I mean, it wasn't exactly rigorous science but basically the results were just that through lots of exposure, I'd sort of desensitized myself to certain kinds of stimulus, which makes total sense. If you practice something you get better at it or you become less sensitive to it — so I saw the results as totally normal. That makes perfect sense to me.
It seemed to suggest that you are some sort of psychopath! But would you say that you, or any extreme athlete, has less fear of death?
I’ve had a couple of ex-girlfriends sort of accuse me of having a personality disorder! (Laughs) No, I don’t know. I've always been afraid of death. I've never wanted to die. Last year, I watched this guy die in Red Rock. It was this horrible freak accident thing. He fell and he cracked his head and basically just bled out. That was the first time I'd ever actually seen a climbing accident like that. It was kind of sobering — he was even wearing a helmet — it was a reminder of how dangerous climbing can be if things go wrong even when you have all the ropes on.
Does witnessing that kind of thing make it harder to do what you do without ropes?
No, I mean, seeing what happened to this guy or even having known people that have died in accidents doesn't really make it easier or harder. I still don't want to die. You try to learn from accidents that happen. You try to take some kind of lesson from it, but ultimately you're still always doing your absolute best to not die in an accident. I probably have a more nuanced relationship with death now because I've thought about it a lot more. I've talked about death a lot more since appearing in the documentary, Free Solo.
The high-wire artist Philippe Petit has said that he doesn’t have a death wish, but a life wish.
I actually did a panel discussion with Philippe a couple years ago, and I was really excited about it because he was a big inspiration for me. I saw that film, Man on Wire, maybe six, seven years ago or something.
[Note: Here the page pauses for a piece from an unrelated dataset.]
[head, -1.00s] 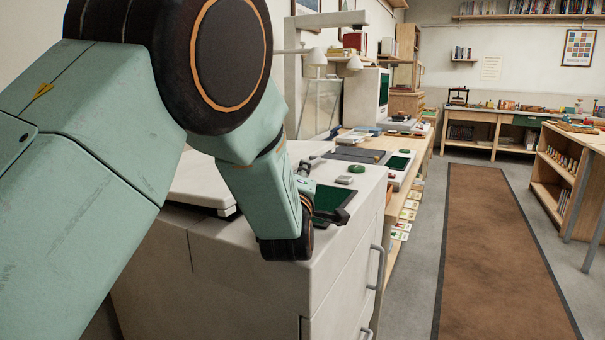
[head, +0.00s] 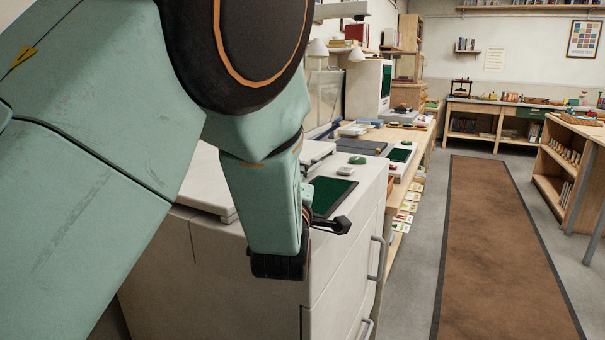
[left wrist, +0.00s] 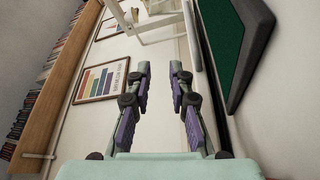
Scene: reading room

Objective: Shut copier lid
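The white copier (head: 270,225) stands left of centre in the head view. Its pale lid (head: 208,185) lies about flat on top. My left arm hides much of the lid, so I cannot tell whether it is fully down. A dark green panel (head: 330,195) is on the copier top, right of my arm; a dark green panel also shows at upper right in the left wrist view (left wrist: 225,45). My left gripper (head: 342,226) is beside the copier's front edge, close to that panel. In the left wrist view its two fingers (left wrist: 159,70) are apart with nothing between them. My right gripper is out of view.
A long wooden worktable (head: 405,160) with books and devices runs back behind the copier. Drawer handles (head: 376,258) stick out from the copier's right side. The brown floor runner (head: 505,240) to the right is clear. A low bookcase (head: 562,165) stands beyond it.
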I hadn't climbed El Cap at that point and it definitely made me think about it because he was saying that before he tightrope walked between the Twin Towers, they were just really calling to him… He had this quixotic desire, this desire that makes no sense, it’s just like he wants to do this thing. And I couldn't help think of it in terms of El Cap.
How much of the allure of free soloing El Capitan has to do with ego, do you think?
Well, certainly some, you know what I mean? Any kind of quest for achievement has some kind of a personal drive behind it. I'm sure some people would say that if you're making a film about something, then it's obviously about the ego. On the other hand, it's not as if I'm competing against anybody. It's not as if I'm trying to outdo anybody. Technique is critical, and it's very elemental.
What do you mean?
It's like… There's a wall. The wall doesn't care one way or another, nobody else cares one way or another — it's just me trying to do something to see if I can. It’s funny, 10 years ago lots of things were very scary to me that just aren't anymore, like the first couple of free solos that I ever did, I remember the routes at this local cliff outside of Sacramento…. Now I would find them completely trivial, you know? It would be like walking up a steep hill whereas when I first did it, I thought it was so extreme! I’ve always been taking little these baby steps up until El Cap, which represented a much bigger step for me. That ascent was the culmination of 20 something years of climbing all the time.
You were 10 years old when you first started climbing?
I started rock climbing when I was 10 or 11, yeah. A climbing gym opened in town and my parents took me there. They assumed I would like it because I'd always been climbing in trees and buildings and things, so I mean I’ve kind of been climbing my whole life, I’ve done nothing but climb ever since. Even when we started filming the documentary, the crew are good friends of mine and I’ve been climbing with them for years, so it didn't feel that daunting when the process started. It's probably for the best that me and my girlfriend, who is also in the film, both just went into it as sort of unwitting victims.
Does the footage make you look back on the experience any differently?
Not really! The film is almost like flipping through a scrapbook because when I watch it, I'm seeing all these wonderful memories from the last two years, the time spent with my friends, preparing… I don't think I've learned anything new from it per se because I've already lived through it. I've already thought about it and now it's over. I've already digested that part of my life.